Incoming president and vice-president Tobi Solebo and Landon Tulk abstained from a motion at Wednesday's University Students' Council (USC) meeting.
Everyone else on council voted in favour. What motion stopped the two incoming executives from joining in unanimous support?
It was the first part of a motion titled "Support of Transgender and Non-Binary Students."
It included things like: tasking the executive to devise a plan to "create new and more accessible gender neutral washrooms on campus," tasking a USC standing committee to "review and revise current USC services to provide focused and life-saving mental health support programs for transgender and non-binary students" and asking the executive to draft a plan that would create "educational and outreach services with the purpose of combatting prejudice and stigmatization against transgender and non-binary students."
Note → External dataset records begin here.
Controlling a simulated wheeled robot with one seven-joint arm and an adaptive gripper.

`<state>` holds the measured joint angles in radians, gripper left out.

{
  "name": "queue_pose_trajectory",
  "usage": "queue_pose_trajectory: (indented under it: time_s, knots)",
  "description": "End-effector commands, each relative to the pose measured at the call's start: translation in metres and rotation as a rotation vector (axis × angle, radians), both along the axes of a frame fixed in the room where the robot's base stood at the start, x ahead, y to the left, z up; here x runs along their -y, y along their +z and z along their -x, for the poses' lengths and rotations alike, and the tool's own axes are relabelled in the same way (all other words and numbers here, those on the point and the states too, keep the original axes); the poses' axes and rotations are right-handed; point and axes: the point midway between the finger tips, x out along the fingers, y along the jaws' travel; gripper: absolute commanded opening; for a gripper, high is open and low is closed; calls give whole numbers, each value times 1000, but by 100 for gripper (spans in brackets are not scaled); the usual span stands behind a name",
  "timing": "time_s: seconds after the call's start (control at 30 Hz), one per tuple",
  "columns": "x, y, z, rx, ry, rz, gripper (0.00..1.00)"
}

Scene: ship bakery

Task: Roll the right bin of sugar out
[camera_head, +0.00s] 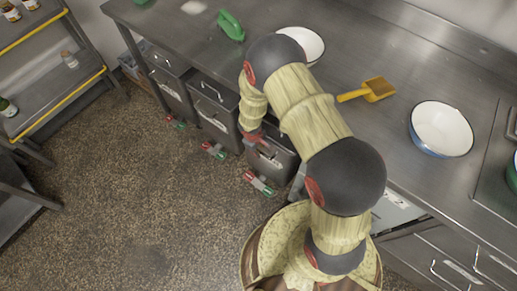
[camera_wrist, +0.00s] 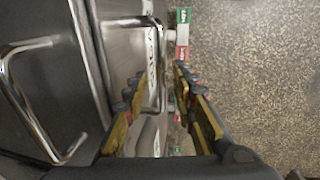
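Several grey metal bins stand in a row under the counter. The right bin (camera_head: 272,160) is partly hidden by my arm, and its label cannot be read. My gripper (camera_head: 256,139) is low at its front, near the top. In the wrist view my gripper (camera_wrist: 158,85) is open, with yellow-padded fingers on either side of a metal bar handle (camera_wrist: 161,45). The handle's end lies between the fingers, and I see no clear grip on it. A red and green pedal (camera_head: 258,183) sits at the right bin's foot; a red and green pedal (camera_wrist: 183,33) also shows in the wrist view.
The middle bin (camera_head: 216,108) and left bin (camera_head: 170,80) stand beside it with similar pedals. The counter (camera_head: 370,130) above holds bowls, a yellow scoop (camera_head: 376,89) and a green object (camera_head: 231,26). A shelf rack (camera_head: 50,75) stands left. The speckled floor (camera_head: 130,180) between is clear.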

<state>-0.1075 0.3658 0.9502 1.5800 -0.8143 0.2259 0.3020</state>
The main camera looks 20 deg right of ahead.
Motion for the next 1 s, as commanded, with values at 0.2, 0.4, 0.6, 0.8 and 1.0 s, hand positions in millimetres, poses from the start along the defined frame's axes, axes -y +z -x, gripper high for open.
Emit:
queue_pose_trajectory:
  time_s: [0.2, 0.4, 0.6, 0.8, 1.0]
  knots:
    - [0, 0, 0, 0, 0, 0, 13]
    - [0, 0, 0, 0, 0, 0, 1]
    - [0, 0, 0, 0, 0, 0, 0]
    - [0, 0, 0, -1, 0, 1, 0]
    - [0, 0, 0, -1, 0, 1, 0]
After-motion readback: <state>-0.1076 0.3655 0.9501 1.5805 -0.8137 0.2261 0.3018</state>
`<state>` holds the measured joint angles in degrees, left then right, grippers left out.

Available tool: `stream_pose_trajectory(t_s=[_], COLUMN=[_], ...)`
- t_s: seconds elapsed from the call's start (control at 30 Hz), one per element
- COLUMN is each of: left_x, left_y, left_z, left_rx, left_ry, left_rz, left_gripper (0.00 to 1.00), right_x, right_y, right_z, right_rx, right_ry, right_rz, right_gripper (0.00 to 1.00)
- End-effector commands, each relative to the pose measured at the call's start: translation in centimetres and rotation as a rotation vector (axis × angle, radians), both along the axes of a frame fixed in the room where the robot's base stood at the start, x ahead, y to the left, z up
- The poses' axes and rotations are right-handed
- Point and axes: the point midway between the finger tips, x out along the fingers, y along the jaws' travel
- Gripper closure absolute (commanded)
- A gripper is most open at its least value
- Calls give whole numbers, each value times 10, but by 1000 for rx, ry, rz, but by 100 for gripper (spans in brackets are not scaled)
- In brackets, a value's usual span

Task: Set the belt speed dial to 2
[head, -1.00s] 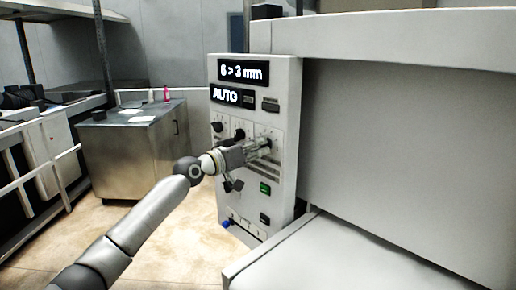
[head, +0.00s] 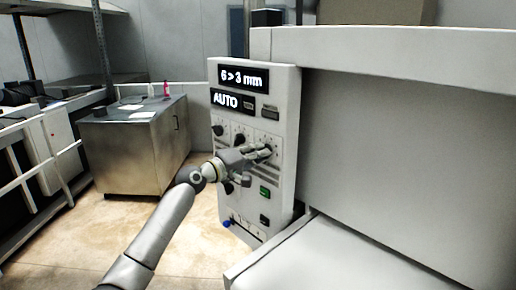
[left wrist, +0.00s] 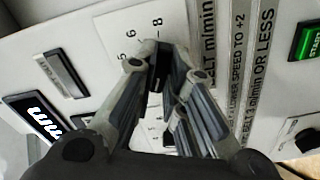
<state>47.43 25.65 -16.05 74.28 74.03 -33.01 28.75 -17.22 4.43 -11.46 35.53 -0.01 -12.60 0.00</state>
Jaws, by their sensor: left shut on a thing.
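The belt speed dial is a black knob (left wrist: 157,72) on a white scale plate marked "m/min", with the figures 5, 6 and 8 readable. My left gripper (head: 266,152) is at the rightmost of the dials on the control panel (head: 284,110). In the left wrist view its fingers (left wrist: 160,70) are closed around the knob. The knob's pointer and the rest of the scale are hidden by the fingers, so its setting cannot be read. My right gripper is in neither view.
Two other dials (head: 218,130) (head: 240,139) sit left of the gripped one. A steel cabinet (head: 130,155) stands left.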

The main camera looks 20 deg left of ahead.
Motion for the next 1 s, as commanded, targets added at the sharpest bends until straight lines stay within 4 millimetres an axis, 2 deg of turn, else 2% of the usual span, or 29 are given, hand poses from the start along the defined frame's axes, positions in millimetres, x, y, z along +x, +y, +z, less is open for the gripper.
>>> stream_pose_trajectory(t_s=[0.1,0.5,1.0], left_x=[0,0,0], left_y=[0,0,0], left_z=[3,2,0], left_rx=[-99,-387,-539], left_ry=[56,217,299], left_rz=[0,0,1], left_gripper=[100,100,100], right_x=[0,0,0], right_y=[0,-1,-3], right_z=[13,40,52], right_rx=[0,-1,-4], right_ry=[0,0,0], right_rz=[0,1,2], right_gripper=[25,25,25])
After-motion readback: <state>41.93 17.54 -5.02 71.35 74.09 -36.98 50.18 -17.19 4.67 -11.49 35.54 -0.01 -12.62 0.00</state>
The motion was designed to address the needs of trans* students at Western and ensure they received the support of the USC.
While they received unanimous backing from council, the two people charged with leading the organization — and by extension, representing every student on campus — did not support the motion. Their abstention wasn't public, it only became so when the Gazette asked for council's voting records.
A study two years ago from our own University found that 35 per cent of trans* people in Ontario had contemplated suicide while 11 per cent had attempted suicide. The number of trans* people who have attempted suicide is 18 times higher than the general population.
There is clearly a concern for the safety of trans* students' physical well-being and mental health. Yet the incoming USC president and vice-president's votes when addressing the issue were akin to a shrug.
Let's be clear: this motion was not controversial. I'm a conservative and I would have gladly stood in council and supported this motion. A right-wing ideology is not an excuse to callously ignore the concerns of an entire segment of the student population.
Solebo's rationale for abstaining is confusing; he didn't want to take a position on something the executive was being tasked to do — but there isn't precedent for this explanation.
For example, at the summer meeting for last year's council, the USC executive were tasked with running programming on the original date of Homecoming despite Western's decision to change the date. Eddy Avila and Jamie Cleary did not abstain.
"As a council, we collectively agreed on this, so it's something to look forward to and work toward," Avila said at the time. "It just goes to show how invested our student council is in properly representing their constituents."
This logic became even further muddled when Solebo said he and Tulk would evaluate each vote on a "case-by-case basis" — after saying they didn't want to take a stand on votes that would dictate executive action. Oy vey!
Everything I have heard from the USC since I've been at Western has been about prioritizing the wellness of students. It's about ensuring every student at this University receives the adequate support they need. By not supporting this motion, Solebo and Tulk have betrayed the fundamental spirit of the organization they are set to lead. And abstaining is very much a sign that the incoming president and vice-president do not have the courage to choose a side regardless of the consequences.
Throughout my five years watching the USC, I have been befuddled, confused and exasperated by executive actions — but for the first time, I think I am genuinely repulsed. Regardless of whether or not Solebo and Tulk support trans* people in their private lives, as leaders of the student body, they have an obligation to support everyone.
They have failed at their most important job. By abstaining — essentially staying silent on the issue — they are complicit in creating an unwelcoming environment for trans* students, drawing into question their commitment to maintaining an inclusive environment for everyone at Western.